→ WHAT IS ASKED: Your task is to output the listing word for word, with pictures excluded.

→ GIVEN INFORMATION:
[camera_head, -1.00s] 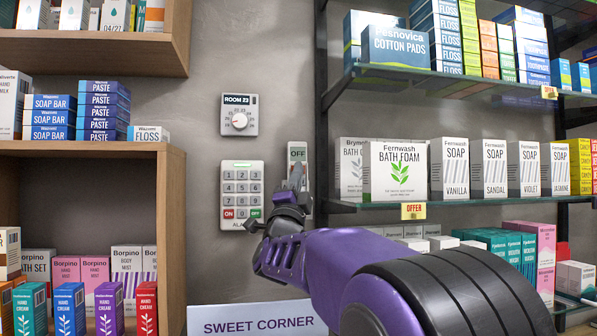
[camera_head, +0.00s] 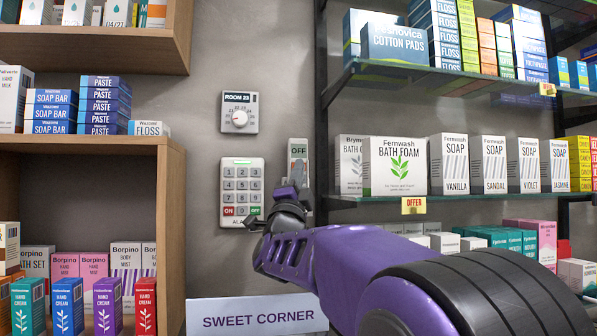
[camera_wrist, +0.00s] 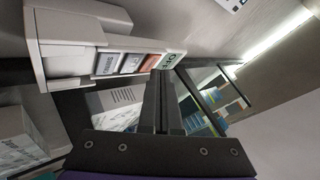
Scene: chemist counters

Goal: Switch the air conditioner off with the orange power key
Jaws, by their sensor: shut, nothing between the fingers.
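The white control unit (camera_head: 298,152) hangs on the wall left of the glass shelves. Its display in the head view reads OFF; my gripper and arm hide its lower part. In the wrist view the unit (camera_wrist: 68,32) lies sideways, with a green OFF display (camera_wrist: 172,60) and a row of keys. An orange-brown key (camera_wrist: 131,63) shows among them. My gripper (camera_head: 289,190) is shut and empty, just in front of the unit's lower part. In the wrist view its closed fingertips (camera_wrist: 164,75) are below the display end; I cannot tell whether they touch it.
An alarm keypad (camera_head: 242,190) with ON and OFF keys is close on the left. A ROOM 23 dial thermostat (camera_head: 239,112) is above it. A glass shelf (camera_head: 450,199) with soap boxes is close on the right. A wooden shelf unit (camera_head: 172,240) stands left.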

→ CORRECT RESPONSE:
[camera_head, -1.00s] 
[camera_head, +0.00s] 
[camera_wrist, +0.00s] 
Scene: chemist counters

Goal: Switch the air conditioner off with the orange power key
Jaws, by their sensor: shut, nothing between the fingers.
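The white control unit (camera_head: 298,152) hangs on the wall left of the glass shelves. Its display in the head view reads OFF; my gripper and arm hide its lower part. In the wrist view the unit (camera_wrist: 68,32) lies sideways, with a green OFF display (camera_wrist: 172,60) and a row of keys. An orange-brown key (camera_wrist: 131,63) shows among them. My gripper (camera_head: 289,190) is shut and empty, just in front of the unit's lower part. In the wrist view its closed fingertips (camera_wrist: 164,75) are below the display end; I cannot tell whether they touch it.
An alarm keypad (camera_head: 242,190) with ON and OFF keys is close on the left. A ROOM 23 dial thermostat (camera_head: 239,112) is above it. A glass shelf (camera_head: 450,199) with soap boxes is close on the right. A wooden shelf unit (camera_head: 172,240) stands left.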

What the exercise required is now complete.